Die Selbstklärung wird oft schon durch die Visualisierung des Teams angeregt.
Das Oberhaupt kann Regie führen (mit Unterstützung vom Coach):

▪ Welche Mitglieder sollen näher betrachtet werden?

▪ Welches Teammitglied braucht es zur Klärung der Situation?

▪ Welche Mitglieder müssen sich untereinander austauschen?

▪ Was braucht es, den Konflikt untereinander zu lösen?

▪ Wer sollte lauter oder leiser werden?

▪ Wer kann vermitteln?

▪ Wie kann das Team besser zusammenarbeiten?

Darauffolgend bittet der Coach den Klienten sich das Gesamtbild seines inneren Teams zu betrachten:

▪ Was fällt auf?

▪ Hat sich schon etwas hinsichtlich des Themas verändert?
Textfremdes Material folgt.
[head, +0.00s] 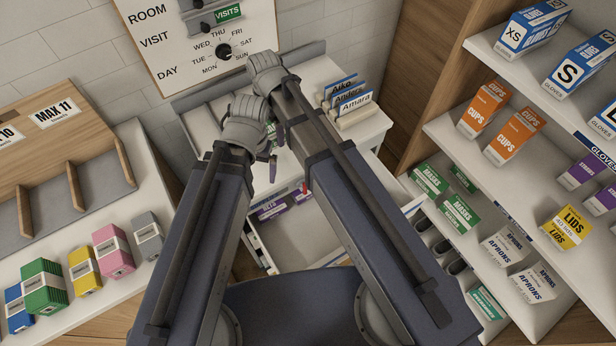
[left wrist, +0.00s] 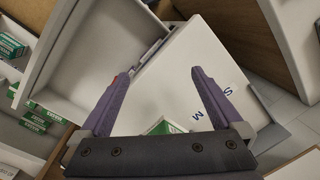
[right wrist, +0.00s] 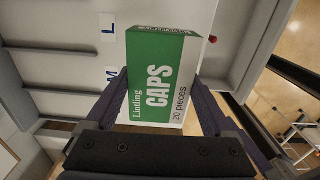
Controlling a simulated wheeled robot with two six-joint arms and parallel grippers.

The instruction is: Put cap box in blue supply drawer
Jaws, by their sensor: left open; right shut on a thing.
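The cap box (right wrist: 160,80), green with a white "CAPS" label, is between the fingers of my right gripper (right wrist: 163,88), which is shut on it. My left gripper (left wrist: 155,85) is open, over a white top lettered S and M. A green-and-white box corner (left wrist: 163,127) shows low between its fingers; I cannot tell whether it is the cap box. A pale drawer (head: 300,237) stands open below my arms, and its interior also shows in the left wrist view (left wrist: 105,50).
Purple boxes (head: 272,209) lie at the open drawer's left side. Name cards (head: 350,100) stand on the cart top. Shelves at the right hold cups (head: 515,135), masks (head: 460,215) and gloves. Coloured boxes (head: 112,250) stand on the left counter.

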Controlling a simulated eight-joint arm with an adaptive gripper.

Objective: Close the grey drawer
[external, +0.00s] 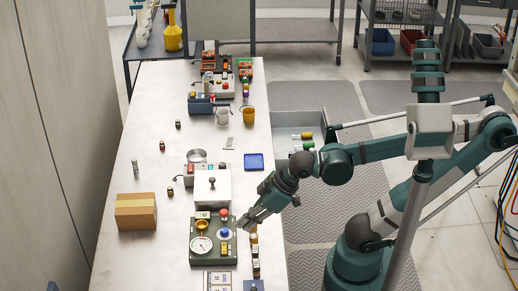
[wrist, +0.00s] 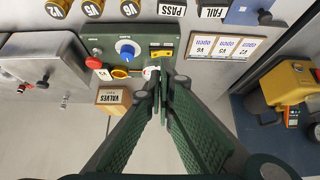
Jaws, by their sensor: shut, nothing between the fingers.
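The grey drawer (external: 298,119) stands open in the external view, pulled out from the right side of the long table. Several small bottles (external: 303,136) with yellow and green parts lie inside it. My arm crosses in front of its near part, so that part is hidden. My gripper (external: 243,222) is over the table's right edge, nearer the camera than the drawer and apart from it. In the wrist view my gripper's fingers (wrist: 160,92) are together with nothing between them, in front of the green control panel (wrist: 137,48). I cannot make out the drawer in the wrist view.
The table (external: 150,110) holds a cardboard box (external: 136,211), a white box (external: 212,189), a blue tray (external: 254,161) and a yellow cup (external: 248,115). A yellow device (wrist: 291,78) sits at the right in the wrist view. Mats cover the floor beside the drawer.

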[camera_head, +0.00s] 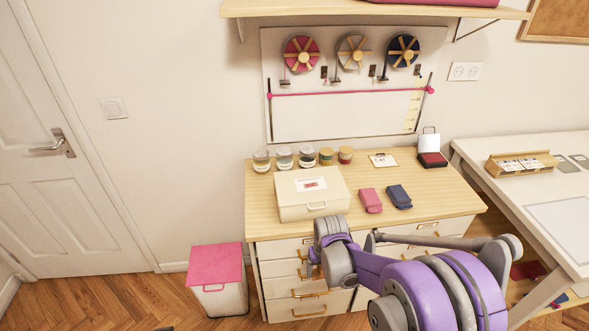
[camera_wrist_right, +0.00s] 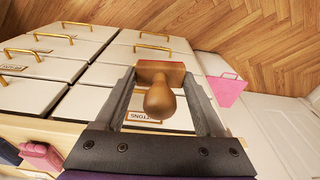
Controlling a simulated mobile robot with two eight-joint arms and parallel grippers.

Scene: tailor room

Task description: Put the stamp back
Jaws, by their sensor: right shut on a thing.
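The stamp (camera_wrist_right: 160,97), with a rounded brown wooden handle and a wider wooden block, sits between the two fingers of my right gripper (camera_wrist_right: 162,76) in the right wrist view. The gripper is shut on the block. In the head view my right gripper (camera_head: 328,262) is in front of the drawer cabinet (camera_head: 283,268), below the top's front edge; the stamp cannot be made out there. An open ink pad with a dark red pad and white lid (camera_head: 432,157) stands at the back right of the cabinet top.
The cabinet top holds a cream box (camera_head: 312,205), a pink bundle (camera_head: 370,200), a blue bundle (camera_head: 398,196), several jars (camera_head: 284,158) and a small white card (camera_head: 383,160). A pink-lidded bin (camera_head: 216,264) stands left. A white table (camera_head: 540,150) adjoins right.

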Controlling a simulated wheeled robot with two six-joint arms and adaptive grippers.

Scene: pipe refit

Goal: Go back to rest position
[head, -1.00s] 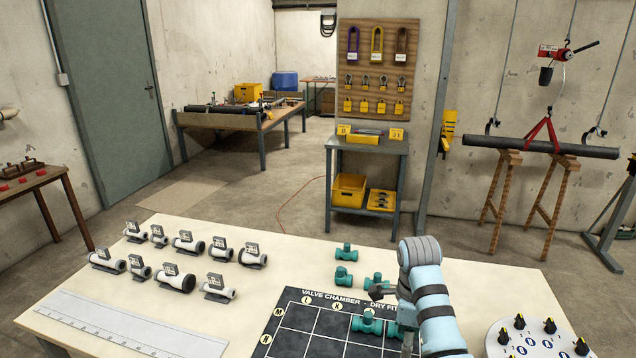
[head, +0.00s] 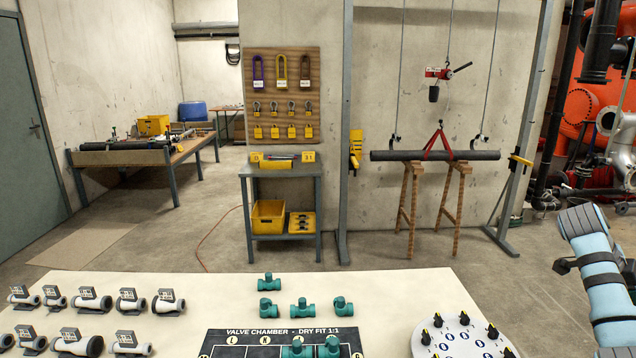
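My right arm comes in at the right edge in the head view, beyond the right end of the white table (head: 400,292). Its gripper (head: 562,266) shows only as a small dark part beside the arm, so its opening cannot be judged. My left gripper is out of view. Several green valve fittings stand on the table, one (head: 269,282) at the back and others in front of it. Two green fittings (head: 328,347) sit on the black dry-fit board (head: 235,338).
Grey-white pipe pieces with tags (head: 130,301) stand at the table's left. A round white dial plate (head: 452,343) with black knobs lies at the front right. A grey stand (head: 280,172) and a wooden lock board (head: 285,85) are behind the table. Floor between is clear.
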▪ Welche Erkenntnisse nimmt er mit?

Mit dem Bild des inneren Teams soll der Klient in den darauffolgenden Tagen beobachten, was sich daraus entwickelt.

▪ Ist der innere Dialog ruhiger geworden?

▪ Sind noch Stimmen (Spätmelder) dazugekommen?

Das kann in einem folgenden Coaching nochmal besprochen und reflektiert werden.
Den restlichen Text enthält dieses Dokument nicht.